GLOBAL AGENDA: ‘Time’ is up

Although it relates only to government debt, with household and corporate debt mentioned only in passing, it leaves no doubt that the US is indeed insolvent.

JAMES GRANT, founder of ‘Grant’s Interest Rate Observer,’ speaks at the Sohn Investment Conference in New York in 2014. (photo credit: REUTERS)
JAMES GRANT, founder of ‘Grant’s Interest Rate Observer,’ speaks at the Sohn Investment Conference in New York in 2014.
(photo credit: REUTERS)
"The United States of Insolvency” is the graphic title of a sprawling article in Time magazine’s April 25 issue. That in itself is significant, as is the clear and punchy content of the piece – which delivers the chapter and verse detailing why the headline is not imaginary or threatening, but rather factual and inexorable.
Although it relates only to government debt, with household and corporate debt mentioned only in passing, it leaves no doubt that the US is indeed insolvent.
This is a remarkable article to find in the mainstream media. Of course, in the blogosphere, it is everyday fare, with both the data and the analysis well-known and almost taken for granted. But until recently, you would not have come across that kind of thing in Time or its peers. Yet that is not the whole story.
Far more remarkable is the fact that this piece was not written by the magazine’s own staffers, who would have balanced the view that the US is irredeemably insolvent with soothing words from officialdom and maybe some mainstream economists. Rather it was written by James Grant – a name that surely means nothing to at least 99 percent of Time readers around the world.
Yet in financial circles, Jim Grant is very well-known. As noted in the Time piece, he is the editor of Grant’s Interest Rate Observer, an innocuously named newsletter which is both highly respected and yet extreme in terms of its views. Grant is, in fact, a leading “gold-bug,” a strong and consistent promoter of the view that the central banks have led and are leading the global economy to collapse via endless printing of fiat money – and that only a return to sound money, backed by gold or silver and supported by a balanced budget, will return the US and the world economy to sustainable prosperity. Grant says all these things in the Time piece, in his usual coherent and persuasive style.
So here’s the point. What is amazing is that a pillar of the mainstream media, with impeccable liberal credentials, gave a platform to a known radical – five years ago, he would have been labeled a gadfly at best and a crank at worst – to lay out his views, with no attempt at “balancing” them. This means that the mainstream media is increasingly persuaded that the policies pursued by governments and central banks since the Great Recession have failed – and that they are therefore ready to listen to other approaches that hitherto would have been dismissed out of hand.
This is happening even as stock markets, in the US and elsewhere, recorded their strongest-ever rebound in the first quarter of this year and as during this past week the main US indices advanced toward new all-time highs.
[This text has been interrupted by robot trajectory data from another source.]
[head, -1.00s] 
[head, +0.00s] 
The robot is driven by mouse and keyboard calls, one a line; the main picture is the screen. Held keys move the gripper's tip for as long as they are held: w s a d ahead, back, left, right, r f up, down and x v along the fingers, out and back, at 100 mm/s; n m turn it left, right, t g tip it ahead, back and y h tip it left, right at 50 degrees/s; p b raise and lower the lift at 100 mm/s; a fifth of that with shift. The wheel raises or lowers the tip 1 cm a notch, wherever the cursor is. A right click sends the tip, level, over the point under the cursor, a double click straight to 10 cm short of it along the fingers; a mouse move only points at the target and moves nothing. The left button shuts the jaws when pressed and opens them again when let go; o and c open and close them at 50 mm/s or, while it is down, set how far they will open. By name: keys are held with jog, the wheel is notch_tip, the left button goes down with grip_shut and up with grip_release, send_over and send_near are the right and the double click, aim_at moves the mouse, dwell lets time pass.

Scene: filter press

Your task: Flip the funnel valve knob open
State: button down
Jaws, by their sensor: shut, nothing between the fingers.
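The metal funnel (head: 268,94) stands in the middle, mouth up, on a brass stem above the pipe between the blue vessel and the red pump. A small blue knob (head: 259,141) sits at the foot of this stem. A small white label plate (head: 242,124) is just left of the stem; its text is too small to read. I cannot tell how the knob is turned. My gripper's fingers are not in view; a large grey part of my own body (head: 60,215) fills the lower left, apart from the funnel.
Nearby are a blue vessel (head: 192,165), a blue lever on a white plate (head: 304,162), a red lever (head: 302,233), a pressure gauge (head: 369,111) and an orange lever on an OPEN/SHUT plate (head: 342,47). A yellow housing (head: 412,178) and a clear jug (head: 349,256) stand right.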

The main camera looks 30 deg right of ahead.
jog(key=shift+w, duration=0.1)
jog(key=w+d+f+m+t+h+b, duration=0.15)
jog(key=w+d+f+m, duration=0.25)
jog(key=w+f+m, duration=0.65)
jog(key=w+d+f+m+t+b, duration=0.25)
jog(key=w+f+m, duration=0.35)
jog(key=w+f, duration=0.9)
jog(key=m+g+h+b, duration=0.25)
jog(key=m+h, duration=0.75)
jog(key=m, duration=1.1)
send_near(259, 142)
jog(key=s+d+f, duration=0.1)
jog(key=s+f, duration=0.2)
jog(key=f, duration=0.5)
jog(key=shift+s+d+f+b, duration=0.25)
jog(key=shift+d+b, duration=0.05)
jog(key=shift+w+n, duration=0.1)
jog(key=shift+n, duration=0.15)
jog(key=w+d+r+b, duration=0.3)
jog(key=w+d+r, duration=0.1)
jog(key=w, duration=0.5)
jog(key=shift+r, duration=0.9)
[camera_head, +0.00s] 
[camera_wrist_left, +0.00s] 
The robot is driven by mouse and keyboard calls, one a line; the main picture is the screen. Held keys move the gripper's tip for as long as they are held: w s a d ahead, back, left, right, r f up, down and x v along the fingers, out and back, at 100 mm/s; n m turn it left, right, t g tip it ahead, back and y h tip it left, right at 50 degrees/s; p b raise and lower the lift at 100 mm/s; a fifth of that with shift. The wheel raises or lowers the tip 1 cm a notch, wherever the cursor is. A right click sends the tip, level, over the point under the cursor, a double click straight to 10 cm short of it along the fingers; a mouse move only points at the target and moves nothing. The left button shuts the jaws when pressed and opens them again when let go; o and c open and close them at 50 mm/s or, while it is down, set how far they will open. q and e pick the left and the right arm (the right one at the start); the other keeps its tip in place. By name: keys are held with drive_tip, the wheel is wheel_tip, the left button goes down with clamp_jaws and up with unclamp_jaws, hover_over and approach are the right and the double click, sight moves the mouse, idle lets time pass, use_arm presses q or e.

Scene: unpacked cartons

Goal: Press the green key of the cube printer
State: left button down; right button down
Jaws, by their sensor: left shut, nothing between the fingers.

Even laymen are asking themselves how this can be happening, in the face of declining corporate profitability and falling sales, mass firings and deflationary pressures stemming from excess supply in most areas.
Their answer, bolstered by a seemingly endless stream of evidence from admissions by the world’s biggest banks that they manipulated virtually every major market, from interest rates to gold, is that the entire financial system is rigged and their prices no longer reflect fundamentals, i.e. true supply and demand. In other words, the process whereby the credibility of central banks has crumbled is now reaching the mainstream.
Meanwhile, in the professional world, almost every week another leading analyst “comes out of the closet” and expresses deep concern over the way things are being mismanaged. The latest example is David Rosenberg, whom I have quoted here many times over the years.
“Rosie” was a leading bear before and after the crash of 2007-09 – he made his name by being bearish whilst working for Merrill Lynch – but he threw in the towel a few years ago, in terms of his position vis-à-vis stock prices, effectively admitting that so long as central banks kept printing, the markets would keep rising.
A couple of weeks ago, however, he opened his commentary by noting that “In a truly seminal speech on March 29, Janet Yellen used the title, ‘The Outlook, Uncertainty, and Monetary Policy.’ I have been in this business for 30 years and have never seen a central bank chief slip the word ‘uncertainty’ into the headline.” In fact, he noted, the Federal Reserve chief “invoked the term no fewer than 10 times to describe the domestic and global macro and market backdrop,” and he concluded: It begs the question: What has gone wrong? Jim Grant and his camp claim to know exactly what’s gone wrong, but for the Keynesian mainstream, this is a very difficult, even wrenching, experience, as Rosenberg’s full piece shows. But after years in which that debate about policy and economic philosophy has been conducted far from the public eye, it is now front and center.
The general public is not interested in intellectual debate, nor has it been convinced by some abstract arguments.
Rather – as illustrated by the wider phenomenon of which Trump and Sanders (and Farage and Le Pen, et al) are both the figureheads and leaders – the masses are now demanding new ideas from new people, because the old ones have proven incapable of delivering on their extravagant promises.